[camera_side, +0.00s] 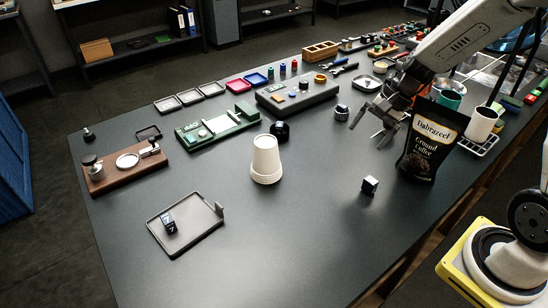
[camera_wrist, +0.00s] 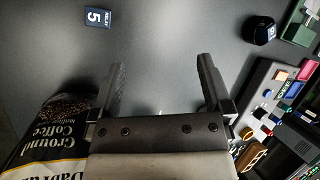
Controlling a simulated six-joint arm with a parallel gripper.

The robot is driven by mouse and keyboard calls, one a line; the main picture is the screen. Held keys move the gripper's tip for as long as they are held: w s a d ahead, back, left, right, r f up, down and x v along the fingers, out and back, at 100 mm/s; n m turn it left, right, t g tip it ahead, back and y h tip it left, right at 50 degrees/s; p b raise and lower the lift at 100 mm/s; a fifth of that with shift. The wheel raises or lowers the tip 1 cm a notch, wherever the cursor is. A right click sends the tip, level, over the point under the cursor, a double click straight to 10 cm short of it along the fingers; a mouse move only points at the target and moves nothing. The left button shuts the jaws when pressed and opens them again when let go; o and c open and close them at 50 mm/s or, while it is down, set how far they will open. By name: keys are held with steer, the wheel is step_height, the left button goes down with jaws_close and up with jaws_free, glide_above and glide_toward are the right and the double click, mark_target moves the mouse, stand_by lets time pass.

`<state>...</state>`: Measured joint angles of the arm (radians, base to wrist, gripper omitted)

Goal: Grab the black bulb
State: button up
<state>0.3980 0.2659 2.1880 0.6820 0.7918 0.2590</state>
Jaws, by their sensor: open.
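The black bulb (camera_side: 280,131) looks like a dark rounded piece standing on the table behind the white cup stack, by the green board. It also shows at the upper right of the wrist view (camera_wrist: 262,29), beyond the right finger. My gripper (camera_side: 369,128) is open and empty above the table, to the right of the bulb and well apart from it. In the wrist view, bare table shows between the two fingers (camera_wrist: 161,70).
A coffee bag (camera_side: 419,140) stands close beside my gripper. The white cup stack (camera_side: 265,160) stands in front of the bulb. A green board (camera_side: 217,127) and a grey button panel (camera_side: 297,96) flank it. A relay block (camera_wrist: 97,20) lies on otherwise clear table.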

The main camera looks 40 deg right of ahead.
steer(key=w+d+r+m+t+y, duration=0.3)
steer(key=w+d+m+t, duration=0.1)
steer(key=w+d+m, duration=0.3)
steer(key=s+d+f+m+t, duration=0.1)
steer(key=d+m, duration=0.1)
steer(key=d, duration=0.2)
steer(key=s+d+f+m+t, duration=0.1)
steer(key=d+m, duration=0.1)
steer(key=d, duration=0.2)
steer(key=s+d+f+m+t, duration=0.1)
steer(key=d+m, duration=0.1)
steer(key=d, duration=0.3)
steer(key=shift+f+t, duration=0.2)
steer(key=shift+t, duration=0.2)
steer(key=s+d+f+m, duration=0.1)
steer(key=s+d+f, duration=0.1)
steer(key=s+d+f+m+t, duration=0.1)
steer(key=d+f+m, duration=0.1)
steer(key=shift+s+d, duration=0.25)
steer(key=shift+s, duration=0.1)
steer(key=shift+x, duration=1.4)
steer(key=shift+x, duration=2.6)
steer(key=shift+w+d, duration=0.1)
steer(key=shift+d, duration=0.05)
═══
■ **EXERCISE**: Transcribe the preceding listing in its entirety and with exact wording, leaving out pictures.

■ **IN RESPONSE**:
[camera_side, +0.00s] 
[camera_wrist, +0.00s] 
Controlling a simulated six-joint arm with a parallel gripper.

The robot is driven by mouse and keyboard calls, one a line; the main picture is the screen. Held keys move the gripper's tip for as long as they are held: w s a d ahead, back, left, right, r f up, down and x v along the fingers, out and back, at 100 mm/s; n m turn it left, right, t g tip it ahead, back and y h tip it left, right at 50 degrees/s; p b raise and lower the lift at 100 mm/s; a fifth of that with shift. The wheel raises or lowers the tip 1 cm a notch, wherever the cursor is. A right click sends the tip, level, over the point under the cursor, a double click straight to 10 cm short of it along the fingers; a mouse move only points at the target and moves nothing. The left button shuts the jaws when pressed and opens them again when let go; o and c open and close them at 50 mm/s or, while it is down, set how far they will open. By name: keys are held with steer, the wheel is step_height, the left button goes down with jaws_close and up with jaws_free, glide_above and glide_toward are the right and the double click, mark_target moves the mouse, stand_by lets time pass.

`<state>...</state>`: Measured joint angles of the arm (radians, base to wrist, gripper omitted)

Goal: Grab the black bulb
State: button up
<state>0.3980 0.2659 2.1880 0.6820 0.7918 0.2590</state>
Jaws, by their sensor: open.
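The black bulb (camera_side: 280,131) looks like a dark rounded piece standing on the table behind the white cup stack, by the green board. It also shows at the upper right of the wrist view (camera_wrist: 262,29), beyond the right finger. My gripper (camera_side: 369,128) is open and empty above the table, to the right of the bulb and well apart from it. In the wrist view, bare table shows between the two fingers (camera_wrist: 161,70).
A coffee bag (camera_side: 419,140) stands close beside my gripper. The white cup stack (camera_side: 265,160) stands in front of the bulb. A green board (camera_side: 217,127) and a grey button panel (camera_side: 297,96) flank it. A relay block (camera_wrist: 97,20) lies on otherwise clear table.

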The main camera looks 40 deg right of ahead.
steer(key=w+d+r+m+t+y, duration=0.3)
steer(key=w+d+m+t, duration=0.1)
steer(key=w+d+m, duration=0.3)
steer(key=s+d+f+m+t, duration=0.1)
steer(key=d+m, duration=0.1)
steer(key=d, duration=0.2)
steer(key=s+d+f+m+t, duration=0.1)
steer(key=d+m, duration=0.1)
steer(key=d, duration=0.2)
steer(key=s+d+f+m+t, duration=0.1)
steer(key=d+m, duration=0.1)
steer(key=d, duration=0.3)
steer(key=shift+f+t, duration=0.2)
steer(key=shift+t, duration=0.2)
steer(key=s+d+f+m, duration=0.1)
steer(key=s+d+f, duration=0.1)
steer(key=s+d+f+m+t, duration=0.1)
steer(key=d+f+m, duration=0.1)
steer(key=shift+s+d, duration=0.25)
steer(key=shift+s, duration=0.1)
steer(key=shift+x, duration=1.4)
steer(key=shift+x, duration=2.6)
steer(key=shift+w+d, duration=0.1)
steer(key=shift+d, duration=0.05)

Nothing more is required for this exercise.